So… what is REALLY happening with my work? First let me say that Dame Lili’s post hit home with me yesterday. And something she shared that Stacia Kane said kept replaying in my head all through dinner and shows last night. We had friends over and I introduced my teen reader and her Mom to Veronica Mars. Oh, did they fall hard.
But I’ve seen the first episodes several times and while I still get sucked in, my mind was free to ruminate on a few things. Stacia Kane talked about how we become so focused on publishing as the business, we forget the magic of it.

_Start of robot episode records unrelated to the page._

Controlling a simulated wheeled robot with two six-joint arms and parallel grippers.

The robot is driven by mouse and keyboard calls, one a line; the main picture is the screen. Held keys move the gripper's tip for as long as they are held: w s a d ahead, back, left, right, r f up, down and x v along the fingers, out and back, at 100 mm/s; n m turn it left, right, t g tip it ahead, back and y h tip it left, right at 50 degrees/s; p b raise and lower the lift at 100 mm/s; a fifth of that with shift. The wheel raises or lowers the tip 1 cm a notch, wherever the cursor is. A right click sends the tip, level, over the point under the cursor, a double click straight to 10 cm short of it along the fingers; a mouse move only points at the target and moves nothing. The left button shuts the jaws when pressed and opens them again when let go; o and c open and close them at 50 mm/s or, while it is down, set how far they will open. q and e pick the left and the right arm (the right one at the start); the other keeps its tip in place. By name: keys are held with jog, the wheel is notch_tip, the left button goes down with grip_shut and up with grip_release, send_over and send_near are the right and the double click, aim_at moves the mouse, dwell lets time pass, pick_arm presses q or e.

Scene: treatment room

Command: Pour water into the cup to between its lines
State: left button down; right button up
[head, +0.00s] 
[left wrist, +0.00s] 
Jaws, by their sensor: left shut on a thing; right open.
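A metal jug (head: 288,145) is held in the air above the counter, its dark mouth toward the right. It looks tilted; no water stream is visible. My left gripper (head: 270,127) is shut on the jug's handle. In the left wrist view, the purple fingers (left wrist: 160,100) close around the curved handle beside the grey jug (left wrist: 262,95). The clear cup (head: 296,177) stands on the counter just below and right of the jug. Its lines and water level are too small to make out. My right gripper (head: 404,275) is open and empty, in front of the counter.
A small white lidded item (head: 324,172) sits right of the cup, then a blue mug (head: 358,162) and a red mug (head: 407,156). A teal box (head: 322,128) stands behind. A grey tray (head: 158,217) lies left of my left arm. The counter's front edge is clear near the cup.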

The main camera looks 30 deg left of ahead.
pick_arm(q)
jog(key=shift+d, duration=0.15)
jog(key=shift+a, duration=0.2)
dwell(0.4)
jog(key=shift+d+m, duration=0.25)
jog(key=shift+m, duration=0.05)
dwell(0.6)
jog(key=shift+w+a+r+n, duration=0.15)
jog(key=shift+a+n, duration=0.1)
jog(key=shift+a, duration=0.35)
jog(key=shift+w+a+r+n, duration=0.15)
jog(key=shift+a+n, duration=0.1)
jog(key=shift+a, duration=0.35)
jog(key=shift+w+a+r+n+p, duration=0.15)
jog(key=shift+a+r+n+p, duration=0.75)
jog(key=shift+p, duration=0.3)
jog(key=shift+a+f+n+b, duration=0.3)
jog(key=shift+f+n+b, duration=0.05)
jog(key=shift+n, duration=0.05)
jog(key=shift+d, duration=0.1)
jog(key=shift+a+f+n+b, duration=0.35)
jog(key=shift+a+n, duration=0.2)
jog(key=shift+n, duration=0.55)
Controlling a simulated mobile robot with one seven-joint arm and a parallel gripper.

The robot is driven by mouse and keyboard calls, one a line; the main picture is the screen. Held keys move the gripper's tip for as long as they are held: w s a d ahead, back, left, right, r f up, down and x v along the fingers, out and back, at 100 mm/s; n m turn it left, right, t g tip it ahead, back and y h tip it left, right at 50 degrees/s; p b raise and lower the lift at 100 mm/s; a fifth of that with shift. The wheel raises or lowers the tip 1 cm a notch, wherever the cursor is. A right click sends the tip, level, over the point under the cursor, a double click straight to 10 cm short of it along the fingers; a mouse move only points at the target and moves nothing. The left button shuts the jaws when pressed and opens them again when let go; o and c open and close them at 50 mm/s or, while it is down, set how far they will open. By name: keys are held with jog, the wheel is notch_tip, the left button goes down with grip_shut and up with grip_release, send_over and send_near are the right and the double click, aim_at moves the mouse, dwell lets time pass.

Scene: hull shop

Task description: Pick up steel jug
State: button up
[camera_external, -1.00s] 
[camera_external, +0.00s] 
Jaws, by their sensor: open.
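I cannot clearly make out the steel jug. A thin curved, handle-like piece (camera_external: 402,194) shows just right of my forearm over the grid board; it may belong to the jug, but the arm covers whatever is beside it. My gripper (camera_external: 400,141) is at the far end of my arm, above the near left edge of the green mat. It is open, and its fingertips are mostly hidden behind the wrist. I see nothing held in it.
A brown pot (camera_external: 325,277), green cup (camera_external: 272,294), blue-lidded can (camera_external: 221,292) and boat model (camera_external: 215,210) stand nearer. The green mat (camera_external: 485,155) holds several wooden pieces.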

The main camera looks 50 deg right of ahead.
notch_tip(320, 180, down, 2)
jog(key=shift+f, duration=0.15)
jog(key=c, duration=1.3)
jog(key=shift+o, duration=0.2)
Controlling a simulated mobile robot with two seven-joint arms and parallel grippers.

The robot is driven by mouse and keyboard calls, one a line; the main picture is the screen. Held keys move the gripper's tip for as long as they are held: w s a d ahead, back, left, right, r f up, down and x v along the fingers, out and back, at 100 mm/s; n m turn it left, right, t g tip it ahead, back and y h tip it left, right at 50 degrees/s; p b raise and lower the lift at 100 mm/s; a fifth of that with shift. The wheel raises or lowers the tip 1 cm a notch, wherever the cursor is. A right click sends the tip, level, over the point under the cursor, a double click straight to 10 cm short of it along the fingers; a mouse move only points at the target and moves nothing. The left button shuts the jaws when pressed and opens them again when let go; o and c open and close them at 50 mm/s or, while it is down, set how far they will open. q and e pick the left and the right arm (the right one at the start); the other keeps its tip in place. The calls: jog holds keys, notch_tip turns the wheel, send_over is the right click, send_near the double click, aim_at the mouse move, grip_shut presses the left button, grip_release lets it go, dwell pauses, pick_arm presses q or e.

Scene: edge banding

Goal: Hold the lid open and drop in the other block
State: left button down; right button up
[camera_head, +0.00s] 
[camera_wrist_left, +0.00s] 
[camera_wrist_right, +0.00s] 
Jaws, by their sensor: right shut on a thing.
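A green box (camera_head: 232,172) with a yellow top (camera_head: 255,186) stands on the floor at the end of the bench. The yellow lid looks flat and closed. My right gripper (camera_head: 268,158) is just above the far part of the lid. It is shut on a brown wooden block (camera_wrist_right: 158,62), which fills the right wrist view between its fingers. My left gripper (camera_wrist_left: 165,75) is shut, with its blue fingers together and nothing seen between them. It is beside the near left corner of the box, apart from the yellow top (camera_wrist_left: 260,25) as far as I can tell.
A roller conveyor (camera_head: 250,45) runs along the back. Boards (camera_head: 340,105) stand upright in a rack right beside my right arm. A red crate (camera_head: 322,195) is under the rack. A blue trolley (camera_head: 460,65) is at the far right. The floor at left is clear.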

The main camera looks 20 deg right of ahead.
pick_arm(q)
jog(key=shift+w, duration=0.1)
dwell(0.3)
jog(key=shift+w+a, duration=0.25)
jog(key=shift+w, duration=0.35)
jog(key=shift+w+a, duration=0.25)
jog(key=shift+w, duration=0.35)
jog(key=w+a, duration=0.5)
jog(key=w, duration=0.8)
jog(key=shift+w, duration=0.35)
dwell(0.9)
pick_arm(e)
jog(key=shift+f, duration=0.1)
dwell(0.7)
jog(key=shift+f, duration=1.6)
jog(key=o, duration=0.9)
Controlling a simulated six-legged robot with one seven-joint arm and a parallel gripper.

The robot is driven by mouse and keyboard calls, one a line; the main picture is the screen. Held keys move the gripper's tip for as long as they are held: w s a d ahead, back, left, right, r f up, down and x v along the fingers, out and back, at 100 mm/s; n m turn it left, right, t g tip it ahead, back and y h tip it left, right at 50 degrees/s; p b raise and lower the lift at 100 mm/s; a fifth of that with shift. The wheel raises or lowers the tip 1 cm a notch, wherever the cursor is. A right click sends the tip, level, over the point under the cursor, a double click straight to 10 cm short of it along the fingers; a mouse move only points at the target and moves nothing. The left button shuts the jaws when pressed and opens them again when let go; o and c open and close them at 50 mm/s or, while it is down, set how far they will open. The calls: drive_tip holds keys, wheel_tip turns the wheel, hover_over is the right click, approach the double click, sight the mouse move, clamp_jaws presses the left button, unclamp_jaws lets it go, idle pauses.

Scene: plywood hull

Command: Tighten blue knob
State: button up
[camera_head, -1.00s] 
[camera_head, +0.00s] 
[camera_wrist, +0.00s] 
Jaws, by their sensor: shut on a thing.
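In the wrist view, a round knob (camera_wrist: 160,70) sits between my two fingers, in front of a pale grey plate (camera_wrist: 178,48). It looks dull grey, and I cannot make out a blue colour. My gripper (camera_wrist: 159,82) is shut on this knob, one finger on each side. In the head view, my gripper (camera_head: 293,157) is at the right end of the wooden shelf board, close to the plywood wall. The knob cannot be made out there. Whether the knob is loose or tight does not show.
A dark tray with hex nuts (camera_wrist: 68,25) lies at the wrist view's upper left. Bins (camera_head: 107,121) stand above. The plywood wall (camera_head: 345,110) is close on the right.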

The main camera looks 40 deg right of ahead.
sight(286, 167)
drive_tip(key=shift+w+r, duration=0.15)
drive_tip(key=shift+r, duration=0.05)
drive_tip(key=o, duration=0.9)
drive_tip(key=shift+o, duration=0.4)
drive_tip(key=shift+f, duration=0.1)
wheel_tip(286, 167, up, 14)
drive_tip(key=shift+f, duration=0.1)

This is so very true. I’ve completely been caught up in the publishing part and it’s not entirely healthy. This part is out of my control and no matter how hard I “will” the decision making to go faster, it doesn’t. I know I’m ready, that I can make deadlines. I crave this as a business or career to the point of madness sometimes. And to be brutally honest, it’s been the possibility of this happening that has kept me going the last couple of years because outside of writing/publishing, my personal life crashed in nightmare fashion in this economy. That ball of light—that MAYBE of me finally living a lifelong dream—kept me from curling up in a ball most days.
The other thing that helped? The actual writing of another book.
I was determined to do Foretold justice despite going through the personal trials. Working on that book kept me focused and I found a core of strength that surprised me. When my agent told me I’d knocked it out of the park, I realized if I can write a decent book through all that, I can write through anything. And like most writers, my confidence needed that boost. Writing Foretold took me away from the problems of my personal world. I immersed myself in Raven’s story and frankly, used her unmercifully. She was my escape. This turned out to be a very good thing. I truly feel this is one of the best books I’ve written. It was the book that made me realize I KNOW how to do this for real now.
But on this blog, I’ve also watched my sense of humor and wonder kind of fade away. I used to be mouthier, funnier and I shared the top and bottom of this climb fully. Then I stopped. Why?
In addition to dealing with a personal hell and the daily hope for THE CALL, I got scared I’d say something or share something I wasn’t supposed to and I’d lose out on a potential editor contemplating my book. For the longest time, I was also job hunting, so I’d take down the fun pictures, try to keep everything perfectly vanilla.
Blah. This is soooo not me. <G>
I’ve done this for over two years now. 27 months to be exact. Yes, things do happen behind the scenes. And no, I have not shared them here. For instance, I don’t share rejections. Dweller on the Threshold went out 27 months ago, so you know it has received rejections. Most are so full of compliments, I’m surprised they didn’t offer—but they have their reasons. But I’ve gotten so close. Over and over.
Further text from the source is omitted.